Flore Vasseur est une personne que j’admire depuis longtemps et j’apprécie son travail. Elle est devenue une amie. Quand elle m’a proposé de participer à son documentaire en le co-produisant, j’ai tout de suite accepté mais je me suis effectivement demandé si on allait me reprocher de le faire. Je me suis dos que les gens allaient penser : « Encore une célébrité qui se met en avant via ce documentaire ! » Mais il m’apparaissait plus important de soutenir un tel film vu le message qu’il apporte.
Assise à ses côtés, souriante et posée, Melati Wijsen, dix-huit ans, incarne un changement de génération qui est devenu un mouvement social mondial et une prise de conscience des jeunes qui luttent pour préserver la planète avant qu’il ne soit trop tard. Melati Wijsen parle des débuts de son engagement :
Mon père est indonésien et ma mère est néerlandaise. Je vis à Bali. Sur l’île, le plastique était partout. Dès notre plus jeune âge, nous savions que quelque chose n’allait pas. Le plastique ne devait pas se retrouver dans nos océans, dans nos rivières, sur nos plages. Ces déchets perturbaient nos séances de jeu, nos aventures dans la nature. Nous voulions protéger notre bel environnement. J’ai lancé avec ma sœur cadette Isabel le mouvement Bye Bye Plastic Bags, une campagne visant à débarrasser Bali des sacs en plastique à usage unique. Je dirige ce mouvement depuis 2013. Quand nous avons commencé notre action, je n’avais douze ans.

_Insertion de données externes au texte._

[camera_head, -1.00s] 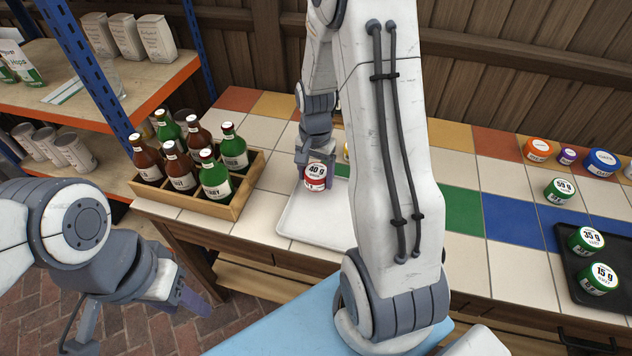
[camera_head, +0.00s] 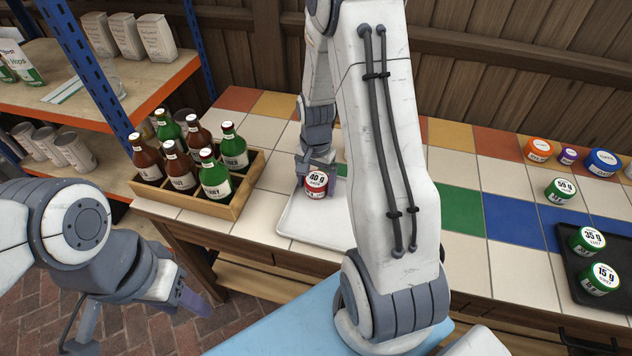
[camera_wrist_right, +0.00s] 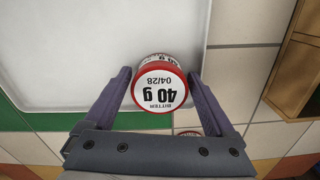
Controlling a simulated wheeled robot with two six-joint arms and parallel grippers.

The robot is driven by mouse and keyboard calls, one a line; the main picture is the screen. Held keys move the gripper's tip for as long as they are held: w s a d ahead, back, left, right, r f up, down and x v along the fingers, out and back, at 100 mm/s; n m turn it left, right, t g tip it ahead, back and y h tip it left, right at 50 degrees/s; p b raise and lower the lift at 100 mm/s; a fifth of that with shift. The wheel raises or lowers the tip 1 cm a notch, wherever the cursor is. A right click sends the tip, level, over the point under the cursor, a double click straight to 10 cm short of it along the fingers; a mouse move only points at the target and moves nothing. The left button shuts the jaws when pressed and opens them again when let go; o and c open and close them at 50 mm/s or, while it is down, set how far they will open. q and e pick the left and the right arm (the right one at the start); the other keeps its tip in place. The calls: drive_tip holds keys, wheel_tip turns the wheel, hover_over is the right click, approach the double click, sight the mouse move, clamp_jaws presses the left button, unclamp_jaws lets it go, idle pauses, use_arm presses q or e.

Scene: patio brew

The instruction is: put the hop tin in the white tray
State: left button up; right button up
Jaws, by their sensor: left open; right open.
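A red-banded tin labelled "40 g" (camera_head: 317,183) is at the back left of the white tray (camera_head: 300,228). In the right wrist view the tin (camera_wrist_right: 160,92) overlaps the tray's (camera_wrist_right: 100,50) edge; I cannot tell whether its base rests on the tray floor. My right gripper (camera_wrist_right: 160,75) is open, one finger on each side of the tin; a gap shows beside the right-hand finger. My left gripper (camera_head: 138,318) is open and empty at the lower left, away from the worktop. My right arm hides part of the tray.
A wooden crate of bottles (camera_head: 235,203) stands left of the tray. Green tins stand on a black tray (camera_head: 575,262) at the right, with more lidded tins (camera_head: 538,150) behind. Another tin (camera_wrist_right: 190,133) is mostly hidden behind my right gripper. Tiles between the trays are clear.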

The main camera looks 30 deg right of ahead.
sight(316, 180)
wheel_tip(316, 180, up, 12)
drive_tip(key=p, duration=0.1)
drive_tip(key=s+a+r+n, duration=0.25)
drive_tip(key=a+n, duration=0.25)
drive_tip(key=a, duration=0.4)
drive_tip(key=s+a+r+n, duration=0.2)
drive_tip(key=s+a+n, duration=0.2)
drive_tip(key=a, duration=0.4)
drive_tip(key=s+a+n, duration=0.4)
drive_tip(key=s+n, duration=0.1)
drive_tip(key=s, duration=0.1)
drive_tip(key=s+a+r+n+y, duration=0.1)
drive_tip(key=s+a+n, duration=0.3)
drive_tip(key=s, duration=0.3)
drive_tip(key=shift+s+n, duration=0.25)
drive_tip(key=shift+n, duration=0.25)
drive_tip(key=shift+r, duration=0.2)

Quels résultats avez-vous obtenus depuis le début de votre action ?
Avec ma sœur, nous avons réussi à faire interdire les sacs en plastique, les pailles et la mousse de polystyrène sur notre île natale de Bali à partir de 2019. J’ai aussi lancé le mouvement populaire One Island One Voice et l’entreprise sociale, Mountain Mama’s. Je suis très engagée dans la protection de l’océan.
Par quels biais doit passer le changement ?

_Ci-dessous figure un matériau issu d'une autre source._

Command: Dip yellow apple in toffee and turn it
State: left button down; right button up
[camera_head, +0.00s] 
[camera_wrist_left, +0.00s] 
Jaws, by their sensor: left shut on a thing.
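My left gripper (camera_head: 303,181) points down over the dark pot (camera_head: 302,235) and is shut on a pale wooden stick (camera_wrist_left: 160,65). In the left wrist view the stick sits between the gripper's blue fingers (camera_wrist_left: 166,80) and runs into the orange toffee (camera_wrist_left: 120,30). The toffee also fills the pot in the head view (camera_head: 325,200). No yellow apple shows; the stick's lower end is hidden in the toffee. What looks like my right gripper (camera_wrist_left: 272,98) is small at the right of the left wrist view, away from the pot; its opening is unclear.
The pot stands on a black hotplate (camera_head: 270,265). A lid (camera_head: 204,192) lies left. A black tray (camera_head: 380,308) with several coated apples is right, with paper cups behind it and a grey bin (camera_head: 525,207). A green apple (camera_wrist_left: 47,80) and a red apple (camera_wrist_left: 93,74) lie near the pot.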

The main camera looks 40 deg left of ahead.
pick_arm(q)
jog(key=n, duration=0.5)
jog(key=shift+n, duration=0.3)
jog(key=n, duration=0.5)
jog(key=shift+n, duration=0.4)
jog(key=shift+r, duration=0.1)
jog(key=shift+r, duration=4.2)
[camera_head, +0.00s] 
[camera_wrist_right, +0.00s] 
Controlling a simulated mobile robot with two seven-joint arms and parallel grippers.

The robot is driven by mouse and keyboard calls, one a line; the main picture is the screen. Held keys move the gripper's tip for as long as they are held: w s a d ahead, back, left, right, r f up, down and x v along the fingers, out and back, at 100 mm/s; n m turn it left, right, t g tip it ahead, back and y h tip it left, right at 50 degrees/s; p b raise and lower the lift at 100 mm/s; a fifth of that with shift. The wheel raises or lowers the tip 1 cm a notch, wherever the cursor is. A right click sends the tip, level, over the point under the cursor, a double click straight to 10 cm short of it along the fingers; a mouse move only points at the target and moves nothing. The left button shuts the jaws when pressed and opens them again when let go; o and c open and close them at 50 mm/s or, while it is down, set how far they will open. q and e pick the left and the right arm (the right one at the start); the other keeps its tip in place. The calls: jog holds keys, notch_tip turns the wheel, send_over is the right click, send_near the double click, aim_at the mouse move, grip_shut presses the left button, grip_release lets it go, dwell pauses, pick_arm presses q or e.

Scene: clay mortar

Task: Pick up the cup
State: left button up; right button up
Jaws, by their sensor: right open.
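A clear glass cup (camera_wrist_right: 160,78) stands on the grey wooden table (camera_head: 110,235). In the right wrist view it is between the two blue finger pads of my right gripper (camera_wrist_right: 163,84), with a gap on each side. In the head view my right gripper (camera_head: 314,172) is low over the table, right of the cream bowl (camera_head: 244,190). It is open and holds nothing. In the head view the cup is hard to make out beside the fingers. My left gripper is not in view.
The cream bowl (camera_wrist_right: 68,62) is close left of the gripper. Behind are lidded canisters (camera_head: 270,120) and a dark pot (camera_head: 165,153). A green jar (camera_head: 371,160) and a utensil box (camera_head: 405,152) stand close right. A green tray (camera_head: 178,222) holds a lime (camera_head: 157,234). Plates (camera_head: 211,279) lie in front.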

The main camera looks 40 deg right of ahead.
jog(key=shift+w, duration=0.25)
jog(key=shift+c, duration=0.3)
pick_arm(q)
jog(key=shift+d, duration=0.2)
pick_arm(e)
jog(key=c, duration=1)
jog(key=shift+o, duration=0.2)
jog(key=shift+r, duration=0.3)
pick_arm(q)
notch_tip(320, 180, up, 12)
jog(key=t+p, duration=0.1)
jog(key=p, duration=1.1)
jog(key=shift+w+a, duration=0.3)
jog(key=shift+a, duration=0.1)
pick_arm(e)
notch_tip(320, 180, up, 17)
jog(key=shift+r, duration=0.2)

Bye Bye Plastic Bags a été une expérience enrichissante, instructive, c’est notre école de la vie qui nous a enseigné tellement plus que ce que n’importe quel manuel scolaire ne pourra jamais faire. Nous avons appris quel rôle joue l’éducation dans le changement des mentalités et en quoi la volonté se confronte au manque de connaissances ou de solutions. Les jeunes peuvent être le pont qui relie tous ces points.
Vous avez rencontré une jeune activiste au Malawi qui tente d’informer les jeunes filles qui subissent un rite d’initiation, consistant en un viol et se retrouvent enceintes, de poursuivre l’école, espérez-vous une amélioration de la condition des jeunes filles dans ce pays d’Afrique australe ?
Le Malawi fait perdurer une tradition: dès l’âge d’environ onze ans, les jeunes filles sont envoyées dans des camps d’initiation et sont violées par un homme beaucoup plus âgé qu’elles. Elles tombent enceintes et arrêtent d’aller à l’école. J’ai rencontré des jeunes filles de quinze ans qui ont déjà deux enfants. L’action de cette jeune activiste est primordiale mais, malheureusement, cette tradition est entretenue depuis des décennies au Malawi et je pense qu’ils vont continuer à la perpétuer.
Quelles solutions peut-on envisager ?
Il faut impérativement lutter contre l’ignorance et éduquer les enfants.
Marion Cotillard :
Oui, le changement vient de l’éducation. J’ai un fils et une fille et l’éducation que je donne à mon fils fera de lui une personne qui respecte les femmes et les considèrent égales à lui.
Melati, après avoir parcouru le monde et rencontré d’autres activistes en Afrique, en Syrie, au Brésil, pouvez-vous nous dire ce que cette expérience a changé dans votre vie ?
J’ai beaucoup appris sur moi-même et sur la vie, et l’impact dont je veux être à l’origine. Cette opportunité m’a montré tout ce qu’il est possible de faire et les défis qu’il faut relever chaque jour. Bali a finalement institué une interdiction des sacs en plastique à usage unique sur l’île. Cela prouve que les enfants peuvent faire des choses. Cela va au-delà de pointer du doigt et d’exiger, mais les jeunes donnent l’exemple.